Today one of my servers started sending me alerts about non-optimal RAID state. These were triggered by a very simple script run by cron -- if it detects that not all of the disks report 'Optimal' state, it sends an alert.
Now, the issue is that the RAID seems to be fine but the megacli -LDInfo -Lall -aALL
command invoked by the script fails repeatedly leaving a cryptic error message in syslog:
megacli: Failed to alloc kernel SGL buffer for IOCTL
. The curious thing is that the command does work sometimes and does return output, but most of the time it just returns two blank lines and the exit code:
# megacli -LDInfo -Lall -aALL Exit Code: 0x00
The same goes for megacli
with other parameters like megacli -AdpAllInfo -aAll
. Every time the command fails the said error appears in syslog.

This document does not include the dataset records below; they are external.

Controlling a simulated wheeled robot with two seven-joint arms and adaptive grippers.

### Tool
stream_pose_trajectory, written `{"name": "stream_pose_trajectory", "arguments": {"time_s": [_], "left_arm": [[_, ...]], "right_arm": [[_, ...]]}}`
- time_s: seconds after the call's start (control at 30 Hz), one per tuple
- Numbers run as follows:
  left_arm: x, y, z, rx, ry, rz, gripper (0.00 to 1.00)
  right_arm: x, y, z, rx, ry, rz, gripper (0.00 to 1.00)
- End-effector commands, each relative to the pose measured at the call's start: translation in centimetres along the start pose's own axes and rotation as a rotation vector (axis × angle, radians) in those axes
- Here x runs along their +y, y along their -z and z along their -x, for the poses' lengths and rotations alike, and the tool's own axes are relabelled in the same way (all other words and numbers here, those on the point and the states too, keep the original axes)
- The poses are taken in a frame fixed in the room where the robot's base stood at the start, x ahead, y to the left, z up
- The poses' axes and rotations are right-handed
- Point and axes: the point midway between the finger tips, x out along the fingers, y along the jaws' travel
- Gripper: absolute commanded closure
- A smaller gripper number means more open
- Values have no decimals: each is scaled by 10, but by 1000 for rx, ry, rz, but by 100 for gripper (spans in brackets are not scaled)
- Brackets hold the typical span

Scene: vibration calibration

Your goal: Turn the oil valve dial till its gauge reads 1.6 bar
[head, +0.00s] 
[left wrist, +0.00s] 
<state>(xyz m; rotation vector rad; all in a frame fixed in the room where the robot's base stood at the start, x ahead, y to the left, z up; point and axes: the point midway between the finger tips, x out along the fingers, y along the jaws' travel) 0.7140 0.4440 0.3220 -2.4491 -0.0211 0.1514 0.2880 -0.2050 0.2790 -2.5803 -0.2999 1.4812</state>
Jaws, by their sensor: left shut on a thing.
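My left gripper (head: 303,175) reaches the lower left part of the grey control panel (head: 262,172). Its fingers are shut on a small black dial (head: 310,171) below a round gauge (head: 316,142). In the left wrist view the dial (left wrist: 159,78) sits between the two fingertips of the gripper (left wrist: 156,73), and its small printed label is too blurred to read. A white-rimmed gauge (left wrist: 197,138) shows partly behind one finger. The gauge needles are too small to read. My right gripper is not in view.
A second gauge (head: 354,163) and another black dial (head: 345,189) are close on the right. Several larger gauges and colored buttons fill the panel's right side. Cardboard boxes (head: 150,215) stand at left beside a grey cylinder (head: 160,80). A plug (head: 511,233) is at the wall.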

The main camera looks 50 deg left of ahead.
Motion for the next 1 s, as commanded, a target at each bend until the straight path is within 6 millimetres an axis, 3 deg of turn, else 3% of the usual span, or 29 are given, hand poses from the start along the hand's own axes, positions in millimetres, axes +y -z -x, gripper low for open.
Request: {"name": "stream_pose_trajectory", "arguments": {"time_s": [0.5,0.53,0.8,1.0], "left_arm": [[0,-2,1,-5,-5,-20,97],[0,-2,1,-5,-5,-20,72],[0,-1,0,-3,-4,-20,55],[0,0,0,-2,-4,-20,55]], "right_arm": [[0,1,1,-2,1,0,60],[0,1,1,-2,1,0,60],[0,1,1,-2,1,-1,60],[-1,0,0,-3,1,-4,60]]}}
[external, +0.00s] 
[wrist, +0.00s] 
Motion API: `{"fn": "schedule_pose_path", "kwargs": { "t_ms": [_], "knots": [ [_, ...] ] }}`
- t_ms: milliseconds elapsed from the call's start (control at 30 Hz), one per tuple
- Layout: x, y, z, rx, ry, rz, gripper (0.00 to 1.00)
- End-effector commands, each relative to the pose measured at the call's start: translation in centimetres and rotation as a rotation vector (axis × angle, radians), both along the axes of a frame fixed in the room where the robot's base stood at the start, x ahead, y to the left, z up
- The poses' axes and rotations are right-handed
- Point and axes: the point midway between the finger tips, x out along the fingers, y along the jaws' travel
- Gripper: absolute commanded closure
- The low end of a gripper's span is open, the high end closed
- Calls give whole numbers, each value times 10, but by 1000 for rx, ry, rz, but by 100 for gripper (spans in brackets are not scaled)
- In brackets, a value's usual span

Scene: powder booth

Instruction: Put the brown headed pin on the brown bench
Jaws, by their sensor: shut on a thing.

This has never happened before, as far as I can remember. No changes were made at the server recently. The adapter is a PERC 6/i Integrated
and the server runs under Debian Wheezy.
What could possibly be the issue and where do I start resolving this?
EDIT:
# megacli -v MegaCLI SAS RAID Management Tool Ver 5.00.12 May 08, 2009 (c)Copyright 2009, LSI Corporation, All Rights Reserved. Exit Code: 0x00
At least this command works every time without triggering the error ;) I've just realised this is an old release of megacli. Still, it shouldn't matter since the very same setup has been working a couple dozen of months with no problem and now suddenly decided to go wild.